=== Material provided ===
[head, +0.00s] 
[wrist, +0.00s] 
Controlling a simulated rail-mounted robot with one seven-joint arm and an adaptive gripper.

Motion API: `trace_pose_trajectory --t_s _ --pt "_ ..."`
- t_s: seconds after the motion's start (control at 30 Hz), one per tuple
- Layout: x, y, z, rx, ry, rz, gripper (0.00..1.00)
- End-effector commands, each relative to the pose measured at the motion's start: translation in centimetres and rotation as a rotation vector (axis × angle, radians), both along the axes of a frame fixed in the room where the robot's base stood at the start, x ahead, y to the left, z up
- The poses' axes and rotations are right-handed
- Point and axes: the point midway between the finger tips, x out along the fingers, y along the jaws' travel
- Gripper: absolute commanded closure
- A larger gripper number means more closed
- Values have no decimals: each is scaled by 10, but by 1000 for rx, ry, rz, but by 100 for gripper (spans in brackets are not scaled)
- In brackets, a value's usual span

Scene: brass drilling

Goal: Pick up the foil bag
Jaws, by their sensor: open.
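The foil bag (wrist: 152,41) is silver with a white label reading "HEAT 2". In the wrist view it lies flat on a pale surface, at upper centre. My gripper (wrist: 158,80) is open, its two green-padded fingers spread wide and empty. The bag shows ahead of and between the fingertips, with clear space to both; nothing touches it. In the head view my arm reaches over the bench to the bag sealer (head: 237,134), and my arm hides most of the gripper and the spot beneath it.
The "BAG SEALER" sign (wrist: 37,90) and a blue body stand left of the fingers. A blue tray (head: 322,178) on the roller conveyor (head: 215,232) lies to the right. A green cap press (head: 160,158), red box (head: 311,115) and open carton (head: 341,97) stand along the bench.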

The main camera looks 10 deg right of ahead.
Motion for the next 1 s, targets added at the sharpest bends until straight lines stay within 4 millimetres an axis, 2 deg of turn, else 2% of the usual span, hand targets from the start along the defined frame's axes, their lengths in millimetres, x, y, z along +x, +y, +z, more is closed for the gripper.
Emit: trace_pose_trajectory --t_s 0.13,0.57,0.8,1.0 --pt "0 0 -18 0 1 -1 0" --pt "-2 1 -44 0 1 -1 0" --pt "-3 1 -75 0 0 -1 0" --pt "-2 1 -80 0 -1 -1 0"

=== Task directions ===
From the line containing "- Values have" through the final line of the listing above, retype every line exactly; leave out everything else.

=== Reply ===
- Values have no decimals: each is scaled by 10, but by 1000 for rx, ry, rz, but by 100 for gripper (spans in brackets are not scaled)
- In brackets, a value's usual span

Scene: brass drilling

Goal: Pick up the foil bag
Jaws, by their sensor: open.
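The foil bag (wrist: 152,41) is silver with a white label reading "HEAT 2". In the wrist view it lies flat on a pale surface, at upper centre. My gripper (wrist: 158,80) is open, its two green-padded fingers spread wide and empty. The bag shows ahead of and between the fingertips, with clear space to both; nothing touches it. In the head view my arm reaches over the bench to the bag sealer (head: 237,134), and my arm hides most of the gripper and the spot beneath it.
The "BAG SEALER" sign (wrist: 37,90) and a blue body stand left of the fingers. A blue tray (head: 322,178) on the roller conveyor (head: 215,232) lies to the right. A green cap press (head: 160,158), red box (head: 311,115) and open carton (head: 341,97) stand along the bench.

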The main camera looks 10 deg right of ahead.
Motion for the next 1 s, targets added at the sharpest bends until straight lines stay within 4 millimetres an axis, 2 deg of turn, else 2% of the usual span, hand targets from the start along the defined frame's axes, their lengths in millimetres, x, y, z along +x, +y, +z, more is closed for the gripper.
Emit: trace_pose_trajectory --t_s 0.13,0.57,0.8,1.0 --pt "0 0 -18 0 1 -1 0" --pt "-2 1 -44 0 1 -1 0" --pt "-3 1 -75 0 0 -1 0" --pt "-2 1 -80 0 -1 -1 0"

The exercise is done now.